## Task
From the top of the records below, return each line exactly, ending with the line that contains "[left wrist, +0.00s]".
____
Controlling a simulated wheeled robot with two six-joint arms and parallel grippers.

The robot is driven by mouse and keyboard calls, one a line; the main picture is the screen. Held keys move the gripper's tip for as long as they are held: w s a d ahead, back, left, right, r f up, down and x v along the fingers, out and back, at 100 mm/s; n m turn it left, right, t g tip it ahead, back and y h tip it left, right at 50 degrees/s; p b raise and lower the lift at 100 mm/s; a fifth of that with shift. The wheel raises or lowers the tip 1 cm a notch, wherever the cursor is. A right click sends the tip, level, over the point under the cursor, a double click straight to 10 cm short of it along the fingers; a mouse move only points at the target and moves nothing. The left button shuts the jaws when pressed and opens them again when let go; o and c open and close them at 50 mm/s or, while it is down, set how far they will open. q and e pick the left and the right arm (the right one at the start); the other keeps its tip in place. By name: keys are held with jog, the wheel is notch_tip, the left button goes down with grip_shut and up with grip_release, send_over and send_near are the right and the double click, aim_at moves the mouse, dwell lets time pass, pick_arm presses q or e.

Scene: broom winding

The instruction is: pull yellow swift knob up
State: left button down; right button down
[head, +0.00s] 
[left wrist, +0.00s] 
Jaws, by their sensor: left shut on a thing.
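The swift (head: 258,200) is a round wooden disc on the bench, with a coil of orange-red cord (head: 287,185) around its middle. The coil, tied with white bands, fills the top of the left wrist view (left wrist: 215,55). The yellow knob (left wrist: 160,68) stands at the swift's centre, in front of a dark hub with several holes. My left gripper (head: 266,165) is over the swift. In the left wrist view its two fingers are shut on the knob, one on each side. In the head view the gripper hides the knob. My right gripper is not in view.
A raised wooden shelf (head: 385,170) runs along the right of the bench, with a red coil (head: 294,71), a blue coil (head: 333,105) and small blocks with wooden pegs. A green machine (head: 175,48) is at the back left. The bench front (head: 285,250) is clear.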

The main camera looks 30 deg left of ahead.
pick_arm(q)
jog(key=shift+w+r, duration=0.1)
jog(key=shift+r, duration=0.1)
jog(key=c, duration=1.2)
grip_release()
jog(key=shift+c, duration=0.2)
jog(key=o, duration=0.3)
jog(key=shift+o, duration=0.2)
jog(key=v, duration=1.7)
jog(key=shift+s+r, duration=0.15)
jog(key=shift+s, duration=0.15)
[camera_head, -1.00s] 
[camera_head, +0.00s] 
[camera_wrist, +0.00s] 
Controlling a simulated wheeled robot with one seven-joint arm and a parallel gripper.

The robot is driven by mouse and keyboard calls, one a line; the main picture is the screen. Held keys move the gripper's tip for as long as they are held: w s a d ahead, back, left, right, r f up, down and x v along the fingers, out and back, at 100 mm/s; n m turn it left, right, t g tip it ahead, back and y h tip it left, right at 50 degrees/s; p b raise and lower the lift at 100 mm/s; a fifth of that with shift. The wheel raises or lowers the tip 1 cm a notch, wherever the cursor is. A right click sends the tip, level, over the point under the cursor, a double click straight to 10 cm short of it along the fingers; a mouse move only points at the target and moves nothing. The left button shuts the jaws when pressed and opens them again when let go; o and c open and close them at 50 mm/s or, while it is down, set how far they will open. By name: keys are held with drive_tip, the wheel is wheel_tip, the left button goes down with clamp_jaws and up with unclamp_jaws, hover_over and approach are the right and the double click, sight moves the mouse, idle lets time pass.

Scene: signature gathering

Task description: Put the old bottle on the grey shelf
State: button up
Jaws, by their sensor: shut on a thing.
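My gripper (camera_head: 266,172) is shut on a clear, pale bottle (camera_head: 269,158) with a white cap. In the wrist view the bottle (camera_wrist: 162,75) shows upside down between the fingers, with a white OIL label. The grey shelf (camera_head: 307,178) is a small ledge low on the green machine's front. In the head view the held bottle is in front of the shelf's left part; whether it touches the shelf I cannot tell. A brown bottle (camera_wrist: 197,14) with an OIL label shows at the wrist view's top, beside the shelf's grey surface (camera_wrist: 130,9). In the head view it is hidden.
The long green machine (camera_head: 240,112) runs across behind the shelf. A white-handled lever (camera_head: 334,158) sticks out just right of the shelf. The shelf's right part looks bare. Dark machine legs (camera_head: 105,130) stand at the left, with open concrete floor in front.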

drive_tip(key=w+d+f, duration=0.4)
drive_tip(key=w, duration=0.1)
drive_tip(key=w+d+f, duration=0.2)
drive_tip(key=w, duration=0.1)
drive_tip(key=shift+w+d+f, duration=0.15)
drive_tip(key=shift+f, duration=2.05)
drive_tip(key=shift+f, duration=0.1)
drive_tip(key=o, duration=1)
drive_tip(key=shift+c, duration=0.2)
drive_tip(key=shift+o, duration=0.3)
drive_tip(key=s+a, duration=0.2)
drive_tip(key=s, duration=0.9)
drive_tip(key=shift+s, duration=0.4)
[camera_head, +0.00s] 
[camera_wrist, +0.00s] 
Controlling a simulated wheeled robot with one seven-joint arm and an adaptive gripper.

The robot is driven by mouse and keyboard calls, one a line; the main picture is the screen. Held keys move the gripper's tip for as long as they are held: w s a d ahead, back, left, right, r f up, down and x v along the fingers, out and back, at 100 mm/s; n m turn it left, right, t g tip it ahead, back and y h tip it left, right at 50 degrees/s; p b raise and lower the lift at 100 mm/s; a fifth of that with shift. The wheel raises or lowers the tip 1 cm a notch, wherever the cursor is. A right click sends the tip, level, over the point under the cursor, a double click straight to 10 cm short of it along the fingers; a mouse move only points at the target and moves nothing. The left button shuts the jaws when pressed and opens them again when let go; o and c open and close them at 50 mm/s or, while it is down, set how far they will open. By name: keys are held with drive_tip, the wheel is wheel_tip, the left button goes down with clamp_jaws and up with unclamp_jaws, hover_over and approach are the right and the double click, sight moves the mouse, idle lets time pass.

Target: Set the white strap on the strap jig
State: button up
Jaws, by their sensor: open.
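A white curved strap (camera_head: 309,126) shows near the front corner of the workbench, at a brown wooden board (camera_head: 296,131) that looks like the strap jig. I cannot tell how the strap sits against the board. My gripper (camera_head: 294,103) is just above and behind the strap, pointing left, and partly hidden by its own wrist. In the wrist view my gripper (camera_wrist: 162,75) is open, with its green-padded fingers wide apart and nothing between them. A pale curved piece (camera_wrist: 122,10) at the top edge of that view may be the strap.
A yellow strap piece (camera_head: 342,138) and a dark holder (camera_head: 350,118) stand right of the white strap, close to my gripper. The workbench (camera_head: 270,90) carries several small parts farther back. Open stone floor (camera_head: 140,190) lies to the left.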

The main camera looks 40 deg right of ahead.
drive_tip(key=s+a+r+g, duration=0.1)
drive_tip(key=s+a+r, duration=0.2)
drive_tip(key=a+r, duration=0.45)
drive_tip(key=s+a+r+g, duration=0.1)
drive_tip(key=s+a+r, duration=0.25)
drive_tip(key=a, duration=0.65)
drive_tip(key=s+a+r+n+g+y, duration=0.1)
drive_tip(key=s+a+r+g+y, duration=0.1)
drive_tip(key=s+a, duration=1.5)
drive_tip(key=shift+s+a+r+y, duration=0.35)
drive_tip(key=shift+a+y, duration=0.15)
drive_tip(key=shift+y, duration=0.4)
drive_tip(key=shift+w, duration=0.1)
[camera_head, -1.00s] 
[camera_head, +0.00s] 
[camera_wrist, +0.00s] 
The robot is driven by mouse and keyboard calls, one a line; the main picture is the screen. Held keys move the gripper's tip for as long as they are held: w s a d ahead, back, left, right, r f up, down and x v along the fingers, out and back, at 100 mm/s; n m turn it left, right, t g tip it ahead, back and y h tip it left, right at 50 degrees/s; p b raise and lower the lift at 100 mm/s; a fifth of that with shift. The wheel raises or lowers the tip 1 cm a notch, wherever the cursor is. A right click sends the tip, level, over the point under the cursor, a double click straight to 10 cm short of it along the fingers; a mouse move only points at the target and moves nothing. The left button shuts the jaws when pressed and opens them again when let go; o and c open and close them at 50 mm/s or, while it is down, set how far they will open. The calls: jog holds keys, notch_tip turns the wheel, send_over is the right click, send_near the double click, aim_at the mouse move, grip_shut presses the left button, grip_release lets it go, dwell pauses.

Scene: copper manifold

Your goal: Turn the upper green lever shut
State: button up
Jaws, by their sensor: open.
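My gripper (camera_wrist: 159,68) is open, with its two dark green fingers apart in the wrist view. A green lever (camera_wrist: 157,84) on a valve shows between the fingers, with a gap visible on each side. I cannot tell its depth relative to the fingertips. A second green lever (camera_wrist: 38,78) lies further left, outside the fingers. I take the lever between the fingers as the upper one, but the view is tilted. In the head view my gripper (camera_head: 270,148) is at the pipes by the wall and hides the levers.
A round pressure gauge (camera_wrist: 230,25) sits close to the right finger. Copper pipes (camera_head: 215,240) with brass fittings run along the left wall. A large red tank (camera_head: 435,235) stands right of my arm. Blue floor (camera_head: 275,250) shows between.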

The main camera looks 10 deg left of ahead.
____
## Problem solution
Controlling a simulated wheeled robot with two six-joint arms and parallel grippers.

The robot is driven by mouse and keyboard calls, one a line; the main picture is the screen. Held keys move the gripper's tip for as long as they are held: w s a d ahead, back, left, right, r f up, down and x v along the fingers, out and back, at 100 mm/s; n m turn it left, right, t g tip it ahead, back and y h tip it left, right at 50 degrees/s; p b raise and lower the lift at 100 mm/s; a fifth of that with shift. The wheel raises or lowers the tip 1 cm a notch, wherever the cursor is. A right click sends the tip, level, over the point under the cursor, a double click straight to 10 cm short of it along the fingers; a mouse move only points at the target and moves nothing. The left button shuts the jaws when pressed and opens them again when let go; o and c open and close them at 50 mm/s or, while it is down, set how far they will open. q and e pick the left and the right arm (the right one at the start); the other keeps its tip in place. By name: keys are held with jog, the wheel is notch_tip, the left button goes down with grip_shut and up with grip_release, send_over and send_near are the right and the double click, aim_at moves the mouse, dwell lets time pass, pick_arm presses q or e.

Scene: broom winding

The instruction is: pull yellow swift knob up
State: left button down; right button down
[head, +0.00s] 
[left wrist, +0.00s] 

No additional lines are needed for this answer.